CURRENT STATE OF PROGRAM DEVELOPMENT
The program recruits 50 students annually via an independent entrance examination. Now in its fourth year, the program currently has 171 students from various counties and cities in Taiwan, such as Nantou, Hsinchu, Hualien, Taitung, and Pingtung, with ethnic ties to the Atayal, Seediq, Bunun, Paiwan, Amis, Puyuma, Truku, Tsou, and Thao Indigenous Peoples. The majority of students are from the central region Atayal, Bunun, and Seediq Indigenous Peoples.
The program faculty comprises 5 full-time teachers and 24 part-time teachers, respectively from such academic disciplines as Anthropology, Social Work, Media Reporting, Museums and Exhibition, Cultural Assets and Policies, Aesthetic Design, Sightseeing Development, and Aboriginal Crafts. Among them are 8 lecturers with professional expertise and 4 tribal workers.
Indigenous Education Planning Policy
COURSE SELECTION FREEDOM
Program students can freely choose any course they wish outside the program, and all program courses are electable by non-program students seeking further understanding of Taiwan’s indigenous culture. As a result of this policy, 10 program students have elected minors in other programs, and 3 students enrolled in other programs have elected courses in this program.
EMPHASIS ON THEORY AND PRACTICAL EXPERIENCE
The program features five types of courses:
- Required core courses:
History of Taiwan’s Indigenous Peoples
Society and Culture of Taiwan’s Indigenous Peoples
Introduction to Anthropology
Indigenous Community Development and Practical Planning
These courses cultivate a basic understanding of Taiwan’s Indigenous Peoples and tribal life within Indigenous communities.
Furthermore, addressing various aspects of the current state of development for Taiwan’s Indigenous Peoples, the program includes such courses as:
Contemporary Issues for Taiwan’s Indigenous Peoples
Project Management
These are designed to get students thinking about contemporary issues based on their immediate experience, and about how to speak up for the rights of Taiwan’s Indigenous Peoples and promote matters pertaining to its Indigenous communities.
- Social Work courses:
Social work courses include all professional training required to obtain social worker certification, but particularly emphasize the portions of course content that pertain to Taiwan’s Indigenous Peoples, such as social policy and social legislation, community work, and social welfare. This enhances student’s basic knowledge and professional capabilities to engage in social work pertaining to Taiwan’s Indigenous Peoples and to master the soft power necessary for working within Indigenous communities in the future to serve them.

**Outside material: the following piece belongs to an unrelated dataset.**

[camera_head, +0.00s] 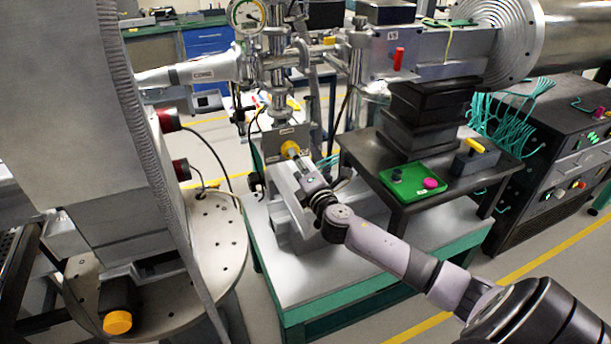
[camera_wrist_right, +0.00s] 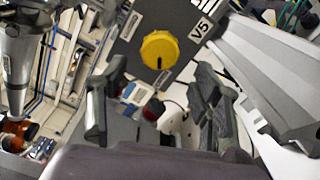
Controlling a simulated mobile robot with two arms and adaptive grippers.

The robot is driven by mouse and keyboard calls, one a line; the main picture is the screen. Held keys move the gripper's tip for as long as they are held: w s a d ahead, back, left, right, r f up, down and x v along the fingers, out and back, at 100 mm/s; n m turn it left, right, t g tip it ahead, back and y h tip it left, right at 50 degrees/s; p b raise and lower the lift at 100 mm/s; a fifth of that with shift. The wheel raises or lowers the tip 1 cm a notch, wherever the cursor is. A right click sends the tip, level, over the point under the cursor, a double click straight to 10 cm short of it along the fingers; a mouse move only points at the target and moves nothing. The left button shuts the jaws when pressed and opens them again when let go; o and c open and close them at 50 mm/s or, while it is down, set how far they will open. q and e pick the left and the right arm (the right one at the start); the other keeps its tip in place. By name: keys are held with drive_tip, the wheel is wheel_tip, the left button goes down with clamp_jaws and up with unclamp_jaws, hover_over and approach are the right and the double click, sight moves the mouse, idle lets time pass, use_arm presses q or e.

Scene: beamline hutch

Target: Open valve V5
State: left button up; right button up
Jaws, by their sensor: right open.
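Valve V5 shows in the right wrist view as a round yellow knob (camera_wrist_right: 159,50) with a dark mark on it, on a grey box with a "V5" label (camera_wrist_right: 201,27). In the head view the yellow knob (camera_head: 290,149) sits on the front of a box on the beamline stand. My right gripper (camera_head: 303,168) is just in front of the knob. In the wrist view its two dark fingers (camera_wrist_right: 157,103) are spread apart and empty, with the knob ahead between and above their tips. Whether they touch it cannot be told. My left gripper is not in view.
A black raised table (camera_head: 440,196) right of my right arm holds a green tray (camera_head: 416,188) and a block with a yellow handle (camera_head: 476,154). A red handle (camera_head: 398,59) stands above. A large round perforated plate (camera_head: 215,235) is at the left.

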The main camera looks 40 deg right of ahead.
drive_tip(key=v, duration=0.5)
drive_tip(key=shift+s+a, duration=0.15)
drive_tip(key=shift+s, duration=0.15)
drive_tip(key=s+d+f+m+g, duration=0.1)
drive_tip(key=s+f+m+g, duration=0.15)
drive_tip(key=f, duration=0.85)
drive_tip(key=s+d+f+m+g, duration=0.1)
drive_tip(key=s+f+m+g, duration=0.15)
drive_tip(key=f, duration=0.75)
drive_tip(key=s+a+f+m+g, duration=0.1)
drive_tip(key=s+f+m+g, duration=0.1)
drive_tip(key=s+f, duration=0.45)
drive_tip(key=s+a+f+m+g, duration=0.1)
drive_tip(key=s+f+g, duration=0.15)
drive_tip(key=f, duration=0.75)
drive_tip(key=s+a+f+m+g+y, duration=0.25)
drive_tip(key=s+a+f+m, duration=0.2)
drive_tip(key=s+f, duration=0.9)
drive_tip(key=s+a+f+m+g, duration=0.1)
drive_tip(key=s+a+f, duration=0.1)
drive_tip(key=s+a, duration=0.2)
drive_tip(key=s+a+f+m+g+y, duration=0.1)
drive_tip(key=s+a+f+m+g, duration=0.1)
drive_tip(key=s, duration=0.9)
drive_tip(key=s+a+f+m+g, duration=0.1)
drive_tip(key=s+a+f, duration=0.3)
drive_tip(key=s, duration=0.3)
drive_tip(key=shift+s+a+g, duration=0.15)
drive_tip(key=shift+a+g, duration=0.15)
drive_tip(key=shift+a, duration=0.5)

- Sightseeing and Cultural Innovation courses:
Such courses are primarily designed to foster development of tribal industries with content distinct from general sightseeing and tourism courses that enhances links with Indigenous communities and accords with the unique character of each Indigenous People’s culture. For example, the following courses allow students to learn aspects of planning and developing tourism and creative industries in Indigenous community areas based on Indigenous Peoples’ culture:
Tribal Community Building and Planning
Culture and Tourism
Tourism Planning and Interpretation
Fieldwork and Writing
Multimedia and Internet Marketing
- Indigenous culture & traditional arts and crafts courses:
The program offers many elective courses pertaining to indigenous culture:
Seediq Traditional Farming Practices and Rites
Indigenous Food Culture—Traditional Cuisine
Indigenous Material Culture—Cloth Weaving
Indigenous Ecological Knowledge
Indigenous Literature
Taiwanese and Austronesian Culture
Such courses allow students to personally experience and cultivate the skills involved in traditional arts and crafts, as well as to consider new application possibilities.
- Indigenous environmental education field courses:
NCNU’s enormous outdoor educational space reserved for the Indigenous community development curriculum allows courses in planting, farming and architecture to help students understand the agricultural practices, space utilization for construction of buildings, and dietary knowledge of traditional Indigenous culture.
INTEGRATION OF THEORY WITH PRACTICE
Combining the expertise imparted by each course instructor with issues of practical application, the program emphasizes placing students as interns at social welfare agencies, organizations promoting Indigenous culture, tribal organizations, and the like. This enhances understanding of current agencies pertaining to Indigenous Peoples and can foster familiarity with this program among such agencies in order to enhance the feasibility of future industry-academic cooperation or internships.
INTERMEDIARY BETWEEN STUDENTS AND THE SCHOOL
Even though Taiwan has invested considerable resources in the field of Indigenous Peoples’ culture, there is still much room for improving cultural understanding. With a student body of nearly 7,000 individuals, it is a challenge for NCNU to take good care of each student. Therefore, this program is positioned as an intermediary between students and the school, seeking via a constructive approach of partnering with students as they continue to mature and grow, to provide necessary life assistance, part-time work and teaching assistantships in order to meet the needs of students during the course of their physical and mental growth.